2) La segunda línea partía también del Golfo de México, a la mitad del camino entre los ríos Grande (Bravo) y el de San Fernando, y despojaba a México de una parte de los estados de Tamaulipas, Nuevo León, Coahuila, Chihuahua y Sonora, en proporciones inferiores a las reclamadas en la primera línea. La superficie de este territorio ascendía aproximadamente a 129,500 kilómetros cuadrados, a cambio de las cuales ofrecían hasta 30 millones de dólares.

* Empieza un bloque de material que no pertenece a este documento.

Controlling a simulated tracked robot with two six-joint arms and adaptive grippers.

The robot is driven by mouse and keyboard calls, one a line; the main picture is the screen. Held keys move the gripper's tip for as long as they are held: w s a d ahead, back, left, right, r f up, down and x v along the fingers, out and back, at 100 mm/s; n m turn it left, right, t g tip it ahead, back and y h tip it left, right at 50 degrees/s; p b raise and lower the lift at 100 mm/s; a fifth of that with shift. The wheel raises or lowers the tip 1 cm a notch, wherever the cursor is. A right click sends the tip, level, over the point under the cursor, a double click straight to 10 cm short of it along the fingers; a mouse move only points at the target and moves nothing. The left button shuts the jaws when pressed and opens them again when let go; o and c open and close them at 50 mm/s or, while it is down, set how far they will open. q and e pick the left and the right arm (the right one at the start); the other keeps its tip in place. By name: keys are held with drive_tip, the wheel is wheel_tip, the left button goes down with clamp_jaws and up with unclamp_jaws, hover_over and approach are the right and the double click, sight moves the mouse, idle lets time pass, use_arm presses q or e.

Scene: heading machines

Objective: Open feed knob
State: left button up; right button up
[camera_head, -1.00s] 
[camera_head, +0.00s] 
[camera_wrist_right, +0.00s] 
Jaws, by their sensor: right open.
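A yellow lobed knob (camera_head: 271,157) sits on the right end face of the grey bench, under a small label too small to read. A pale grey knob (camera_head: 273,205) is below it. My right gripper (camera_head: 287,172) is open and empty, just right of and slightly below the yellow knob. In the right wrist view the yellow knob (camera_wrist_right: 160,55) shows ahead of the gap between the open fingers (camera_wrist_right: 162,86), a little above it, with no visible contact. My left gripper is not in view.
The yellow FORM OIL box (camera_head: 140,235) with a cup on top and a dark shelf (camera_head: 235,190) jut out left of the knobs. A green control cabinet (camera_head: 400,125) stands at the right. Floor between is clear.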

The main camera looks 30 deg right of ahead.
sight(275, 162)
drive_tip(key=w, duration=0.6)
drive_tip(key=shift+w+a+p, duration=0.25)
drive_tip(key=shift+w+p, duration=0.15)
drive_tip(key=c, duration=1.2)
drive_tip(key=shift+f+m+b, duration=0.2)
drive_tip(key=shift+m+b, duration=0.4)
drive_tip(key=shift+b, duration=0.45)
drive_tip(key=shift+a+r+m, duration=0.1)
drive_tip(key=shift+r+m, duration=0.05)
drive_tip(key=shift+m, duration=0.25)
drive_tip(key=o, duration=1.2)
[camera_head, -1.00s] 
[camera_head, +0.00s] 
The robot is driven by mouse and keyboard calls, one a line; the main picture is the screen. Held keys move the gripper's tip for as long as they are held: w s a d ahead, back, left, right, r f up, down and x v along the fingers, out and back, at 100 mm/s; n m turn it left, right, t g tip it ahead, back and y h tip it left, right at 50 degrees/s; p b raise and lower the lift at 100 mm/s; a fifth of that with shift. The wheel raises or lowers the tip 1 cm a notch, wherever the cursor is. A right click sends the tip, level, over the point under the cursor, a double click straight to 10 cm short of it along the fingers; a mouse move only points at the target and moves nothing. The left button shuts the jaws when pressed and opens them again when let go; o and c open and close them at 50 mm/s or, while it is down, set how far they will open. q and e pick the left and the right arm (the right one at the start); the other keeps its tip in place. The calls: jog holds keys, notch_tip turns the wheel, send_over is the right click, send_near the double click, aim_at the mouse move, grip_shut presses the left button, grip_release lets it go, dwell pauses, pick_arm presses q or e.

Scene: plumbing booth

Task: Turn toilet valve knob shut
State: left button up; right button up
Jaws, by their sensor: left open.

3) La tercera línea se iniciaba en el cañón del río Grande (Bravo), abajo de San Eleazario, a los 32º de latitud norte, y despojaba a México de una parte de los estados de Chihuahua y Sonora, así como la totalidad de la Baja California y sus islas adyacentes. La superficie de este territorio ascendía aproximadamente a 176,000 kilómetros cuadrados, a cambio de las cuales ofrecían hasta 30 millones de dólares.

4) La cuarta y última línea autorizada, principiaba también en el cañón del río Grande (Bravo), abajo de San Eleazario, a los 31º grados de latitud norte y despojaba a México únicamente de una parte de los estados de Chihuahua y Sonora. La superficie de este territorio ascendía a 47,000 kilómetros cuadrados, a cambio de las cuales ofrecían hasta 20 millones de dólares.

A pesar de lo anterior, el mismo gobierno gringo estaba consciente que, debido a la reciente mutilación que habían hecho con México (la paz se había firmado hacía apenas cinco años), el gobierno de Santa Anna podría negarse a aceptar las cuatro líneas propuestas. Por ello, autorizaba a Gadsden a proponer, sólo en este caso, la cesión del territorio conocido como La Mesilla, que los gringos consideraban “indispensable” para el tendido del ferrocarril que uniría a California con el resto de la Unión. A cambio de este territorio, Gadsden podía ofrecer hasta 15 millones de dólares. Por supuesto, en cualquiera de los cinco casos, México tenía que eximir además a los gringos de cumplir con la obligación de impedir que los indígenas cruzaran la frontera para atacar poblaciones mexicanas, consignada en la cláusula XI del tratado de paz de 1848.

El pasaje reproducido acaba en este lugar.